>> BEGIN Data to use

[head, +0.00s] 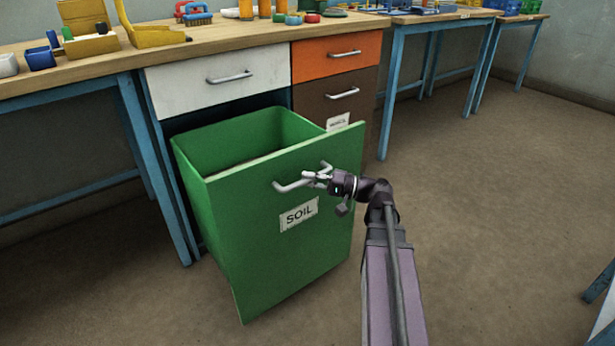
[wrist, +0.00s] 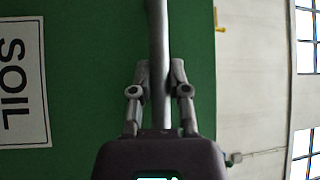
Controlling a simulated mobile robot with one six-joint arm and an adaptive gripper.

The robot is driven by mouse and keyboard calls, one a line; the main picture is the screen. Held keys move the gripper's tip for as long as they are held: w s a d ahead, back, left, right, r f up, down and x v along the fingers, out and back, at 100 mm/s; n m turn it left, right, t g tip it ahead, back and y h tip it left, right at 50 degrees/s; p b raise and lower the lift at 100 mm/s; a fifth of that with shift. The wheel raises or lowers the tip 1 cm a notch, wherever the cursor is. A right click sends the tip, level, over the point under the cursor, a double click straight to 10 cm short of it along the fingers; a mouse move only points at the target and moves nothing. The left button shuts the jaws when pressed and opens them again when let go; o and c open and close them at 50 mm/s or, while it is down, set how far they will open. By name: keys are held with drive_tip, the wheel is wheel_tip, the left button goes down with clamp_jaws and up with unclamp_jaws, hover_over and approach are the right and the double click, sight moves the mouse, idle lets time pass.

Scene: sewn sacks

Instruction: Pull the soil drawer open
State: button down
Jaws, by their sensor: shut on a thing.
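The soil drawer (head: 285,245) is a deep green bin-shaped drawer with a white label reading SOIL (head: 299,214). It stands well out from the cabinet, and its open top shows in the head view. Its grey bar handle (head: 290,186) is near the top of the front. My gripper (head: 316,177) is shut on this handle, with a finger on each side of the bar. In the wrist view my gripper (wrist: 160,85) straddles the handle (wrist: 158,35) in front of the green panel (wrist: 90,90). The inside bottom of the drawer is mostly hidden.
A white drawer (head: 215,80) is above it, shut. An orange drawer (head: 335,57) and a brown drawer (head: 340,95) are to the right, shut. The wooden worktop (head: 260,35) holds several tools and jars. The floor (head: 480,220) to the right is clear.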

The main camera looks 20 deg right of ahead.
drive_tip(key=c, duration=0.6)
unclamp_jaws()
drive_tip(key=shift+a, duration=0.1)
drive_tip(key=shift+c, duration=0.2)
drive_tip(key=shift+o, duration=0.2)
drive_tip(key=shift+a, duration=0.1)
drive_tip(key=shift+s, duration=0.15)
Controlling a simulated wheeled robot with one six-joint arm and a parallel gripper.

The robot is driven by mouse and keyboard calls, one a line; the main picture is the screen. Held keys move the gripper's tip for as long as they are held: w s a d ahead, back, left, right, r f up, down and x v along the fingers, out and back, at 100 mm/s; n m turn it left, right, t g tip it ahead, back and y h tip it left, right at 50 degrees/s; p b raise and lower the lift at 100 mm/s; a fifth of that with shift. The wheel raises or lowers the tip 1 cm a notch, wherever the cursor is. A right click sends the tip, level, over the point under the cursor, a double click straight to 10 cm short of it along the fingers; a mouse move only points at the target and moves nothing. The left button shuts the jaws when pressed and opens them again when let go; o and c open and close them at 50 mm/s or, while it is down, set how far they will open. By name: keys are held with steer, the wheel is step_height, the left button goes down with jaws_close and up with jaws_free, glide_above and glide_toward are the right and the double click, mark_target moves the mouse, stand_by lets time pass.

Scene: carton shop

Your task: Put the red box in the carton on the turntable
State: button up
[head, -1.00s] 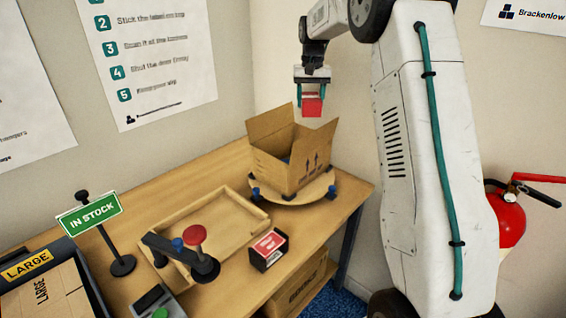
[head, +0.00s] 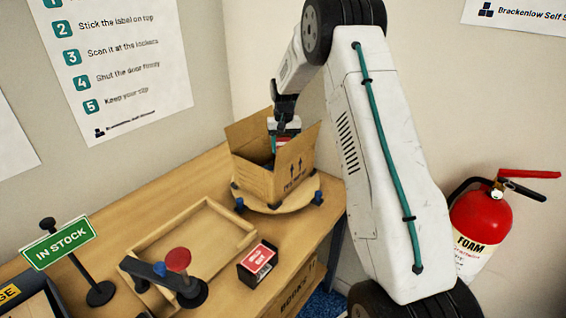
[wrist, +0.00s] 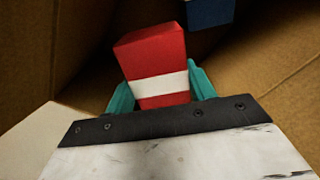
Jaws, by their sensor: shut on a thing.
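The red box (wrist: 150,55) with a white band is held between the teal fingers of my gripper (wrist: 160,88) in the wrist view. Brown carton walls surround it there. In the head view the carton (head: 262,180) stands open on the round turntable (head: 275,207), flaps up. My gripper (head: 281,138) reaches down into the carton's opening, and only a bit of the red box (head: 283,141) shows. A dark blue thing (wrist: 209,12) lies inside the carton past the red box. The fingertips and the carton floor are mostly hidden in the head view.
An empty wooden tray (head: 190,245) lies on the table left of the turntable. In front are a stand with a red knob (head: 178,260), a small black box with a red card (head: 258,262) and an IN STOCK sign (head: 59,243). A fire extinguisher (head: 480,225) hangs at right.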

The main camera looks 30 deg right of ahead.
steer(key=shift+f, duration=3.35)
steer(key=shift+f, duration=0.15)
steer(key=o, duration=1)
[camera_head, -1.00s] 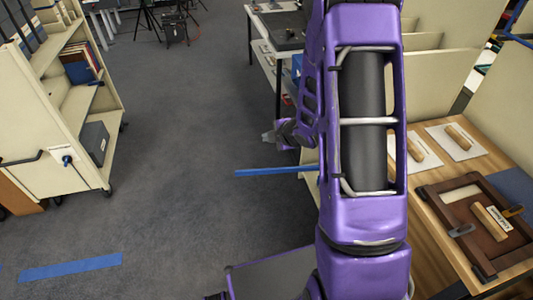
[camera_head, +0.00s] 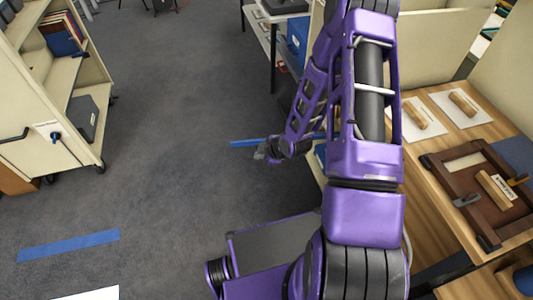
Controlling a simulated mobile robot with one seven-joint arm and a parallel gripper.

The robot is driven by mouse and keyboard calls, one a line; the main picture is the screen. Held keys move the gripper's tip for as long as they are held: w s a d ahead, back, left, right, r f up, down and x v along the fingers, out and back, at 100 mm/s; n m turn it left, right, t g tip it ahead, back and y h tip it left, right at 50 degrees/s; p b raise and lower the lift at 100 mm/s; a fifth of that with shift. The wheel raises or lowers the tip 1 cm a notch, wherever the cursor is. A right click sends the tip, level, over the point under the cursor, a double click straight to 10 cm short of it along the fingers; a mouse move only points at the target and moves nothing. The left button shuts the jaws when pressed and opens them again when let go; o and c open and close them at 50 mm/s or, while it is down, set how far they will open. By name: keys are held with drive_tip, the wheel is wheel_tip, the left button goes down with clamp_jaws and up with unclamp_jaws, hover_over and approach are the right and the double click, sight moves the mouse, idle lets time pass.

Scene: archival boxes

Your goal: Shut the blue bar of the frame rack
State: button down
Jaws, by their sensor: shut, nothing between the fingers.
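The blue bar (camera_head: 244,143) sticks out to the left over the grey floor, from behind my purple arm. The rack end it joins is mostly hidden by my arm, so I cannot see its pivot. The bar stands out from the shelving on the right. My gripper (camera_head: 261,154) is shut and empty. It overlaps the near edge of the bar, close to the bar's free left end. I cannot tell whether it touches the bar.
A wooden worktop (camera_head: 435,172) on the right holds a brown frame (camera_head: 452,208) and white cards with wooden blocks. A cream shelf cart (camera_head: 75,150) stands at left. Blue tape (camera_head: 68,245) marks the floor. The middle floor is clear.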

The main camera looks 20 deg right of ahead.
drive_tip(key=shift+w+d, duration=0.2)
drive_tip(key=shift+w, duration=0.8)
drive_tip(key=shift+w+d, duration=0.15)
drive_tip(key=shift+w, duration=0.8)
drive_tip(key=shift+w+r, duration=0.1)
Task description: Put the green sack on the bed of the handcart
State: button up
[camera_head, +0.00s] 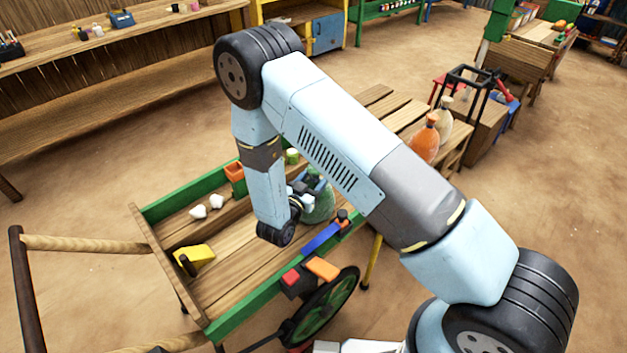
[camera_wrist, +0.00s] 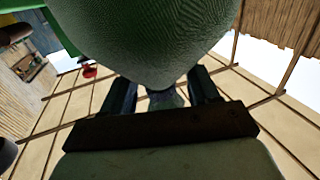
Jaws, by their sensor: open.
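The green sack (camera_head: 321,207) stands at the right end of the wooden bed of the handcart (camera_head: 212,285), partly hidden behind my arm. It looks upright and appears to rest on the planks. My gripper (camera_head: 308,187) is at the sack's upper part. In the wrist view, the sack's rounded grey-green body (camera_wrist: 140,40) fills the top middle. The two dark fingers of my gripper (camera_wrist: 162,92) are spread apart there, with a dark bluish part between them that may be the sack's neck. I cannot tell whether the fingers touch it.
Two white lumps (camera_head: 207,207), a yellow block (camera_head: 195,257) and an orange pot (camera_head: 234,172) are on the cart. A blue bar (camera_head: 323,238) lies along its near rail. Behind my arm, an orange sack (camera_head: 425,142) and a cream sack (camera_head: 443,118) stand on a wooden bench (camera_head: 385,105).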

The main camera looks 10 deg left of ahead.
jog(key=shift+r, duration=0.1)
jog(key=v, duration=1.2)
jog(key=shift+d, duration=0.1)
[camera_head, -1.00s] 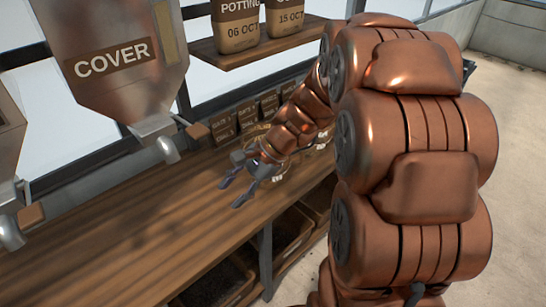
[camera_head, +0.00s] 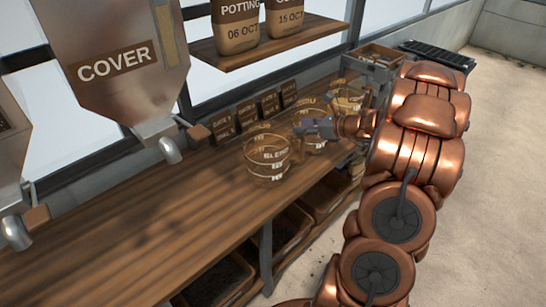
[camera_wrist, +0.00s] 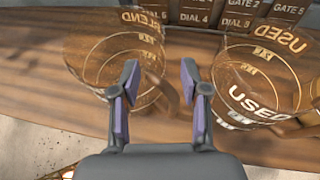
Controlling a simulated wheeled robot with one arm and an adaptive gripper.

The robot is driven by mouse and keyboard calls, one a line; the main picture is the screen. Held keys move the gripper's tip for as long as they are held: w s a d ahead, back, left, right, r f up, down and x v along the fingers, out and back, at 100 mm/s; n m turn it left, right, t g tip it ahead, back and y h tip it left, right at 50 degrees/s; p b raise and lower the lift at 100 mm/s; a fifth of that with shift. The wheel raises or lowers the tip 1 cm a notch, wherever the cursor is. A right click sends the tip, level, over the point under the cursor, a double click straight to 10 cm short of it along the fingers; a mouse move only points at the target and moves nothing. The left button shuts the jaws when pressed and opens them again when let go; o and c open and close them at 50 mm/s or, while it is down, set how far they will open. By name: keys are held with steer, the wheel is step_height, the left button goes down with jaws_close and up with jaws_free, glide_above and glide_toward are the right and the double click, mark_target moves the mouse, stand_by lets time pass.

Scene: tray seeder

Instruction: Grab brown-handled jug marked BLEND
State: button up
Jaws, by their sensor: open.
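The glass jug marked BLEND (camera_head: 265,168) stands upright on the wooden bench in the head view. In the wrist view the BLEND jug (camera_wrist: 92,62) is at the left, and what looks like its brown handle (camera_wrist: 168,98) shows between my fingers. My gripper (camera_wrist: 162,82) is open, with purple pads, and its left finger overlaps the jug's near wall. I cannot tell whether it touches. In the head view my gripper (camera_head: 308,127) is to the right of the BLEND jug, over the middle jug.
A jug marked USED (camera_wrist: 258,100) stands close by my right finger. Small dial and gate cards line the back of the bench. A metal COVER hopper (camera_head: 115,50) hangs at the left. Bare bench (camera_head: 130,230) lies to the left of the BLEND jug.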

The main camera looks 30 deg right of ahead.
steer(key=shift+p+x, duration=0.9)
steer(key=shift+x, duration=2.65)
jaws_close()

>> END Data to use

* Written problem *
Give the count of lines holding the word "joint", with no other words.

* Task answer *
3